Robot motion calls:
^^^^^^^^

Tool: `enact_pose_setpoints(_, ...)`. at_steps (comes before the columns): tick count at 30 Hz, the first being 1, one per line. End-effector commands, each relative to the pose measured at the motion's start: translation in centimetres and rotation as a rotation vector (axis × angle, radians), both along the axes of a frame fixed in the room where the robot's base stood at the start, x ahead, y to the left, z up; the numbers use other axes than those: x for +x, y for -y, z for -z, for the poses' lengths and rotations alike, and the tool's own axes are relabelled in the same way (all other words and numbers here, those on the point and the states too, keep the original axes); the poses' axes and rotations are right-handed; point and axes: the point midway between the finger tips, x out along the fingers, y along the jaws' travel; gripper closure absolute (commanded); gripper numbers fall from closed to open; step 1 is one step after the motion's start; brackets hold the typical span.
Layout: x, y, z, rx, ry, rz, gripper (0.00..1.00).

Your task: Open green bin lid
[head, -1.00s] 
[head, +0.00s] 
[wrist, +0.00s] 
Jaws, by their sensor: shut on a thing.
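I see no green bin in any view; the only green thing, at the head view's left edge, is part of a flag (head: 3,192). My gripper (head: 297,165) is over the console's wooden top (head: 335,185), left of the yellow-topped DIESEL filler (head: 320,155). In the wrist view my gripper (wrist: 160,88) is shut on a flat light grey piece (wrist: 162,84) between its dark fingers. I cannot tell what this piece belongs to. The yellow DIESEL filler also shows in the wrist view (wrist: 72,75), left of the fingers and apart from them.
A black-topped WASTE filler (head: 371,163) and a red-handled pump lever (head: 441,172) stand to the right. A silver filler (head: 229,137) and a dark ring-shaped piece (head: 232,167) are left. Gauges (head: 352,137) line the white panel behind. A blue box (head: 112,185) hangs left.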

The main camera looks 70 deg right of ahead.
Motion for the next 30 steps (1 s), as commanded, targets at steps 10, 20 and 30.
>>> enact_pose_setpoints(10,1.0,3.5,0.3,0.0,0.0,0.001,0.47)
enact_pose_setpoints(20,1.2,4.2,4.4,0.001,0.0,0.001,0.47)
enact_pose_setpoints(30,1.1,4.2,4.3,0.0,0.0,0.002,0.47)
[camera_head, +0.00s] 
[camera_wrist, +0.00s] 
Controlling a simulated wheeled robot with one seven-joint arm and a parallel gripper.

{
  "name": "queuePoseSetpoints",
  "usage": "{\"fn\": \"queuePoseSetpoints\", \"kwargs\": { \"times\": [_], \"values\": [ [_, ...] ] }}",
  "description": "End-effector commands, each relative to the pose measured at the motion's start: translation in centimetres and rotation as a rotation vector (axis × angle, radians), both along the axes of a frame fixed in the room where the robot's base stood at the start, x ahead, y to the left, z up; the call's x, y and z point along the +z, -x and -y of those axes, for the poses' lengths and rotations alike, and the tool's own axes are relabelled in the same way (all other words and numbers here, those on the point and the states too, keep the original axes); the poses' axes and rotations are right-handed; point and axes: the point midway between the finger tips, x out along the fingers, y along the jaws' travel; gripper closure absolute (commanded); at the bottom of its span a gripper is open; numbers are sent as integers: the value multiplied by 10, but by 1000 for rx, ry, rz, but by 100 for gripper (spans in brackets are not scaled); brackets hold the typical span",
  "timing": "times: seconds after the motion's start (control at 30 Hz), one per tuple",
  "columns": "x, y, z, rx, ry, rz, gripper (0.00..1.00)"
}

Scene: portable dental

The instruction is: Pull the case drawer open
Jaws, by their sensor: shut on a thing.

^^^^^^^^

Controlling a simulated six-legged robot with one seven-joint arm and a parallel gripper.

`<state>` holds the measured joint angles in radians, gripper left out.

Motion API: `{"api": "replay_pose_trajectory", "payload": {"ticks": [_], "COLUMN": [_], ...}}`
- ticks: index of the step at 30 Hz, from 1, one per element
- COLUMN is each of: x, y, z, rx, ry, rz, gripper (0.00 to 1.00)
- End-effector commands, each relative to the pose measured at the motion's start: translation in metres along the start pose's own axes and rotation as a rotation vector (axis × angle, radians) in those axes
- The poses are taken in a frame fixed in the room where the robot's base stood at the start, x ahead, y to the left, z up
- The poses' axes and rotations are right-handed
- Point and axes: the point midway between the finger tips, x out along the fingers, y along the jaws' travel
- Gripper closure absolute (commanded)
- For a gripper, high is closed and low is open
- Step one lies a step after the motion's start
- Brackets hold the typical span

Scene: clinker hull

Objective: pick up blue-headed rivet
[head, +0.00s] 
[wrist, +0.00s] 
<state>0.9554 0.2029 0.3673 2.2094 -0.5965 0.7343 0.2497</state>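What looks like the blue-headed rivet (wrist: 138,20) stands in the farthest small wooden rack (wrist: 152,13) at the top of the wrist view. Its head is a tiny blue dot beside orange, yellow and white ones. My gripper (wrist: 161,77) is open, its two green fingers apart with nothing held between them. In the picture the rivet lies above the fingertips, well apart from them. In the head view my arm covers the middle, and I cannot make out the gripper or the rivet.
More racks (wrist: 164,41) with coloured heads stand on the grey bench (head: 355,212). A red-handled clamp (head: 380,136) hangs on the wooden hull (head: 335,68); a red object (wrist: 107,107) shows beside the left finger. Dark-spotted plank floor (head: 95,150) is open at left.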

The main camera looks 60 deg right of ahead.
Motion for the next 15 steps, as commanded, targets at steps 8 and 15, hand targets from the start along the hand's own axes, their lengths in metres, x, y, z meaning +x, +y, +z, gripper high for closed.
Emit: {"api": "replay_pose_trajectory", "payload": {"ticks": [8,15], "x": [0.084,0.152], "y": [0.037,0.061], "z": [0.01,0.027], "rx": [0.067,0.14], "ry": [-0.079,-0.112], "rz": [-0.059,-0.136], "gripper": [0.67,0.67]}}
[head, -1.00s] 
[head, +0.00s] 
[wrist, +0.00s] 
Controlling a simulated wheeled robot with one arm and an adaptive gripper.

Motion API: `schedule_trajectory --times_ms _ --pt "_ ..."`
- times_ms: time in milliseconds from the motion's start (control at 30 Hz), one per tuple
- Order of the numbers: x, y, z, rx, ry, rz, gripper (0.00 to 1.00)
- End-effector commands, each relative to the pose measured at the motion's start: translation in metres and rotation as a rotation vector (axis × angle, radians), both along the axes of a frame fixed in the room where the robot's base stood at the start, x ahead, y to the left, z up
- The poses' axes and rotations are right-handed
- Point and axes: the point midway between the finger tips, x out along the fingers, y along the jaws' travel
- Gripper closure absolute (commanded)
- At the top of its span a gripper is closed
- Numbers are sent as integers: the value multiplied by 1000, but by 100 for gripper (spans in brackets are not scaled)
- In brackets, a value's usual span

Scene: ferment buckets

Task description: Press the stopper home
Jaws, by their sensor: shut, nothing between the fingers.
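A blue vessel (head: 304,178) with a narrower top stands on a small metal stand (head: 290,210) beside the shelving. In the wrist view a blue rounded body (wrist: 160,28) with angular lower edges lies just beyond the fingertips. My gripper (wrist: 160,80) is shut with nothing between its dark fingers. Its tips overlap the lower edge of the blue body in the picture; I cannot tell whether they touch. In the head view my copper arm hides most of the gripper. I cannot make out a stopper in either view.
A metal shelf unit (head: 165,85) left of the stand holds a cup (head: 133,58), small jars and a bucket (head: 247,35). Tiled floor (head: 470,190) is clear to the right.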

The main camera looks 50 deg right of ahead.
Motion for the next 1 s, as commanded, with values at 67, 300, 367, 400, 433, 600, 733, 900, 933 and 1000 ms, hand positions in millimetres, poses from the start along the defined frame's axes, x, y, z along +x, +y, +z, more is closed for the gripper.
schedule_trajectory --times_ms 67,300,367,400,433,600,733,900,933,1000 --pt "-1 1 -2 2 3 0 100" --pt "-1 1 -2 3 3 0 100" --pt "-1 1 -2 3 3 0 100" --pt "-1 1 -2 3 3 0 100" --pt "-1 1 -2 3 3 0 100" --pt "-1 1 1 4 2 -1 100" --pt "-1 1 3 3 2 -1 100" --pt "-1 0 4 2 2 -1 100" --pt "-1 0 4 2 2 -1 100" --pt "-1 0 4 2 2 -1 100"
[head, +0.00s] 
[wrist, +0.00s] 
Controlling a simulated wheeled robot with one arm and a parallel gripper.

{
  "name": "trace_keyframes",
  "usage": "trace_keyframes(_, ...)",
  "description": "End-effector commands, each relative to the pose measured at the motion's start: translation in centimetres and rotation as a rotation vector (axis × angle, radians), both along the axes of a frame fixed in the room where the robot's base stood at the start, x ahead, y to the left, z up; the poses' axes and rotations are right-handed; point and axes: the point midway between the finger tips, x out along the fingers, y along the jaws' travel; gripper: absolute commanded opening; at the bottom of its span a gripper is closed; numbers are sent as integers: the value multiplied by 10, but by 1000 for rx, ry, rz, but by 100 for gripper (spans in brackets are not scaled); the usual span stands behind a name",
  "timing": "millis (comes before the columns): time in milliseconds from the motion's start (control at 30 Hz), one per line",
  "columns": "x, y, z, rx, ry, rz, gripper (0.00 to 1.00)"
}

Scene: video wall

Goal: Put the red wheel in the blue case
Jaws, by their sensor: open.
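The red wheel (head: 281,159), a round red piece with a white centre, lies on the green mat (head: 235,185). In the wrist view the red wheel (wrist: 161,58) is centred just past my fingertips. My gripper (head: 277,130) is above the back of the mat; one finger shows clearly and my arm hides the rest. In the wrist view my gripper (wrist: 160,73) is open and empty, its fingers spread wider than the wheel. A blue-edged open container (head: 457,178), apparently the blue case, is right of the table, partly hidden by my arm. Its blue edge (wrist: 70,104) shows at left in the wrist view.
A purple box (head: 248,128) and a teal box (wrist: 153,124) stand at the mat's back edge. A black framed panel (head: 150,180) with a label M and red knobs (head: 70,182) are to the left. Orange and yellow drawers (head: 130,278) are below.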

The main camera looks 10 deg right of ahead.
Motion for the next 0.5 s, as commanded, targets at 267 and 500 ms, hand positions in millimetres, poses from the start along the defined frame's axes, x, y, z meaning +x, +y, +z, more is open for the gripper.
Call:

^^^^^^^^

REQUIRED WORK:
Pull out and copy each line containing the string "wheeled".

OUTPUT FOR THIS EXERCISE:
Controlling a simulated wheeled robot with one seven-joint arm and a parallel gripper.
Controlling a simulated wheeled robot with one arm and an adaptive gripper.
Controlling a simulated wheeled robot with one arm and a parallel gripper.

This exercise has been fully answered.